━━ RECORD EXCERPTS ━━

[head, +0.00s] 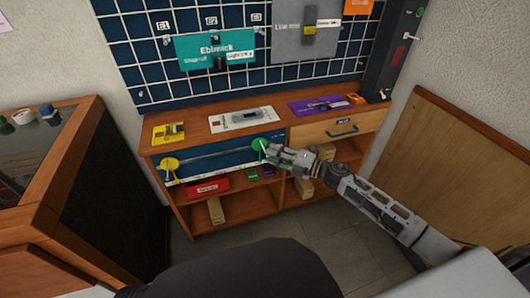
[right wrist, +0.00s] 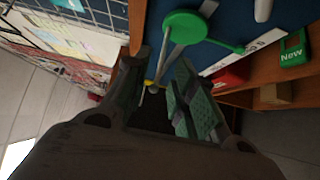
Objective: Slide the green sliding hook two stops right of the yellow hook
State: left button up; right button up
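The green sliding hook (head: 259,143), with a round disc, sits at the right end of a thin metal rail (head: 215,154) on the dark blue front panel of the bench. The yellow hook (head: 170,163) sits at the rail's left end. My right gripper (head: 270,152) is just right of the green hook. In the right wrist view its fingers (right wrist: 162,68) are apart, and the green hook's disc (right wrist: 186,26) shows just past the tips. I cannot tell whether they touch. A small yellow bit (right wrist: 149,83) shows between the fingers. My left gripper is out of view.
The wooden bench (head: 285,126) holds a yellow card (head: 168,132), a white card (head: 240,119) and a purple card (head: 318,105) on top. A red box (head: 207,188) lies on the shelf below. A drawer (head: 343,132) is at right. A dark cabinet stands at left.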

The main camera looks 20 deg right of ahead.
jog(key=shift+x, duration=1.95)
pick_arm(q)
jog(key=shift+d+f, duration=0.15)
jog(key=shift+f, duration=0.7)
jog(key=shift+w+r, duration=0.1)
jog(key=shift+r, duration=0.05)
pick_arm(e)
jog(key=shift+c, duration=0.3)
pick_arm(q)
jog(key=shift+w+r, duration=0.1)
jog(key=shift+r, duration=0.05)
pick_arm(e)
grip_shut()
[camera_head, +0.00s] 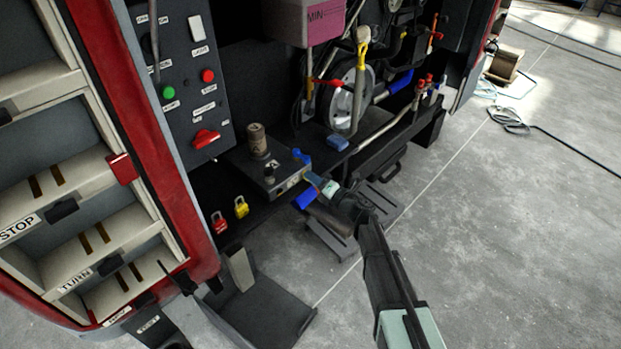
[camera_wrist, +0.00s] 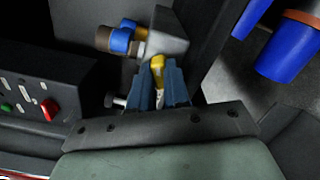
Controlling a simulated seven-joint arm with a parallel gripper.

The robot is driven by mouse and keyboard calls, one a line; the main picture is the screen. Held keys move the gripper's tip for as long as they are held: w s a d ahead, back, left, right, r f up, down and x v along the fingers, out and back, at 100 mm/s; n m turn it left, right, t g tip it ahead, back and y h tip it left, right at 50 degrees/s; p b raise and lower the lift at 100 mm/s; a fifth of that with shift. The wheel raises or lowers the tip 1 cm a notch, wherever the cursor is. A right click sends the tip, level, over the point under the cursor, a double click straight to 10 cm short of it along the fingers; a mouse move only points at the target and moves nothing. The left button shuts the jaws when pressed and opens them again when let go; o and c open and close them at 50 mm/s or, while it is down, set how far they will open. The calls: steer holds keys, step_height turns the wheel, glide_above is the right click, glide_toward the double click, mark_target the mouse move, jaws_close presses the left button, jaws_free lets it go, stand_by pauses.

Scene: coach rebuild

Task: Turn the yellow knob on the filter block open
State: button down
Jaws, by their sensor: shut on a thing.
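The filter block shows as a grey metal block (camera_wrist: 165,38) at the top middle of the wrist view. A blue and brass fitting (camera_wrist: 122,40) sits on its left side. The yellow knob (camera_wrist: 157,68) is a short lever below the block, between the blue fingers of my gripper (camera_wrist: 160,88), which are shut on it. The fingers hide part of the knob. In the head view my gripper (camera_head: 314,180) reaches in from the lower right to the pale face of the block (camera_head: 291,181). The knob itself is hidden there.
Blue bowls (camera_wrist: 287,45) are close on the right in the wrist view. Open grey floor (camera_head: 500,230) lies to the right.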

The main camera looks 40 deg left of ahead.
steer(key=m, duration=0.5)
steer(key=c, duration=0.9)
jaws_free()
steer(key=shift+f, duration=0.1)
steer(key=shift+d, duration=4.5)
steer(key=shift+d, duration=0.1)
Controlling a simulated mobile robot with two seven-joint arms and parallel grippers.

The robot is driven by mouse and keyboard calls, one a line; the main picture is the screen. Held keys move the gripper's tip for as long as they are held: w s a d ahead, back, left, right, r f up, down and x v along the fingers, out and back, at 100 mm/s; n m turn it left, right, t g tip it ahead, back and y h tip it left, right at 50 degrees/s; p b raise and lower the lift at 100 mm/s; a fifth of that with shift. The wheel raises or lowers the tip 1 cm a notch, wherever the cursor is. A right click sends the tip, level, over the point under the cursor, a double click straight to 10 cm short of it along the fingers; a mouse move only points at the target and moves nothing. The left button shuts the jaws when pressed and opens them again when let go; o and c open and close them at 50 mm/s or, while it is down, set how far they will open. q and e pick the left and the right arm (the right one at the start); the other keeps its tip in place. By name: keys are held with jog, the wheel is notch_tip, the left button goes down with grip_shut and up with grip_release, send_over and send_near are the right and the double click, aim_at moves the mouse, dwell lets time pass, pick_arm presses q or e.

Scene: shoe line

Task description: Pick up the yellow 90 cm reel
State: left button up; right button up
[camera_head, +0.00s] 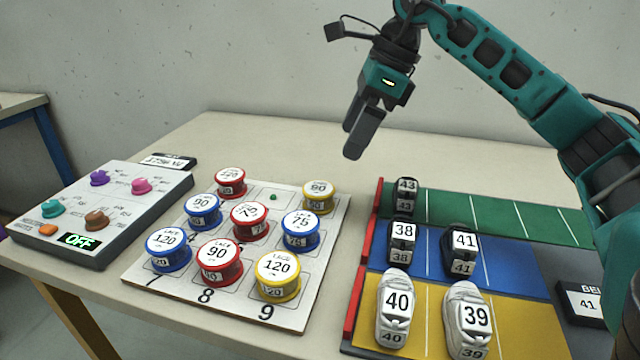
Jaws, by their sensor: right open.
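The yellow 90 reel (318,203) stands upright in the far right cell of the white numbered board (330,250), its label facing up. Another yellow reel, marked 120 (277,290), stands at the board's near right corner. My right gripper (355,140) hangs above the table, higher than the yellow 90 reel and a little to its right in the picture. Its fingers point down, open and empty, apart from the reel. My left gripper is out of view.
Red and blue reels, such as the blue 75 reel (300,240), crowd the board. The far middle cell is empty. A control box (125,225) reading OFF stands left. Shoes, such as shoe 38 (400,242), stand on coloured lanes (510,265) at right. The table behind is clear.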

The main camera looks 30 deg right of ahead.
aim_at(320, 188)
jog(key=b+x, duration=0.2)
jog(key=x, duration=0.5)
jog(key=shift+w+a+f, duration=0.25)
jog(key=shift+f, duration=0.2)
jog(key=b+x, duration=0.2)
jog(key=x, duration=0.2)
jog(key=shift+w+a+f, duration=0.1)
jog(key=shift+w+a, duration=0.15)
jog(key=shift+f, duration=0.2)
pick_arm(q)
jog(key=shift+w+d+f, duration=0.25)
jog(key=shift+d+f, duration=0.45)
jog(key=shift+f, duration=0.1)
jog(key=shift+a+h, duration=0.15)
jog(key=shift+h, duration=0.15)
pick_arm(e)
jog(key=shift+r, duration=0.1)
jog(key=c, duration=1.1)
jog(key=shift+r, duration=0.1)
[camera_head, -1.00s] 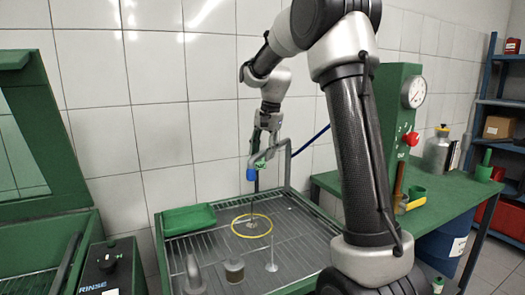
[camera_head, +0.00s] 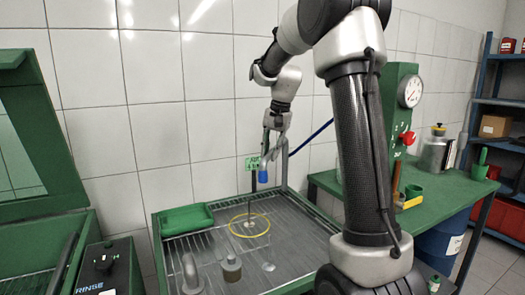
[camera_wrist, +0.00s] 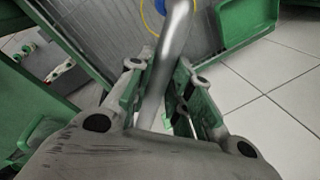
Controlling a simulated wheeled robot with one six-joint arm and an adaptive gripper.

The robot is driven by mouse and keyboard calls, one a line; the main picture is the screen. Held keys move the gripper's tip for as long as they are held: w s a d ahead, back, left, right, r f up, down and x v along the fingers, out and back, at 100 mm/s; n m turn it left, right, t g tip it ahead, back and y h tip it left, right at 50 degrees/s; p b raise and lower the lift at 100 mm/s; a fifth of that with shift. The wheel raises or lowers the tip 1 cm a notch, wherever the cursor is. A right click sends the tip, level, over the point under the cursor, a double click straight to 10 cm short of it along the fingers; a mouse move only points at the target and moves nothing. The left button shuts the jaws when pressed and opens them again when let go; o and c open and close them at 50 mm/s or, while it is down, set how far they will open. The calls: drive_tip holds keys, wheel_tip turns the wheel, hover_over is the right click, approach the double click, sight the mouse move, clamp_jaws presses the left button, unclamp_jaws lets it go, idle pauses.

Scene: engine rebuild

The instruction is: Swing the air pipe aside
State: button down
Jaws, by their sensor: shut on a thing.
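The air pipe is a silver tube with a blue nozzle (camera_head: 263,176) at its lower end, hanging above the back of the wash tray. My gripper (camera_head: 269,152) is shut on the pipe just above the nozzle. In the wrist view the silver air pipe (camera_wrist: 175,38) runs between the two green-padded fingers, and my gripper (camera_wrist: 165,85) closes around it from both sides. A small green sign (camera_head: 252,163) shows just left of the pipe. The pipe's joint to its stand is partly hidden by my gripper.
The grated tray (camera_head: 205,245) holds a yellow ring (camera_head: 268,218), a grey elbow (camera_head: 191,272) and a small cylinder (camera_head: 232,269). A green pan (camera_head: 187,219) sits at its left back. A green bench (camera_head: 445,195) with a gauge press (camera_head: 400,120) stands right. The tiled wall is close behind.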

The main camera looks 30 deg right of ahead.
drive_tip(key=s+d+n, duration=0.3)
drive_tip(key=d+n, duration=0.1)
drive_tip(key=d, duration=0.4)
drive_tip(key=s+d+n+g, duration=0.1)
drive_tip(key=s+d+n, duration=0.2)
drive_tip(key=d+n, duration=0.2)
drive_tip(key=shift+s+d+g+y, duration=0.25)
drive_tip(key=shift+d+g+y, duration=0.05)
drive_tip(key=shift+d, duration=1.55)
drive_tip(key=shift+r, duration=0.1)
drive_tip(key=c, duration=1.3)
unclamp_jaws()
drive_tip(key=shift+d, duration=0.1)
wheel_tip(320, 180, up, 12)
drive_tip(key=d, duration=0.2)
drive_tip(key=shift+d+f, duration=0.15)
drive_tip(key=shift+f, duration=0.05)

━━━

## WHAT YOU HAVE TO DO
Make a copy of each line that contains the string "Task".

## RESULT
Task: Turn the yellow knob on the filter block open
Task description: Pick up the yellow 90 cm reel

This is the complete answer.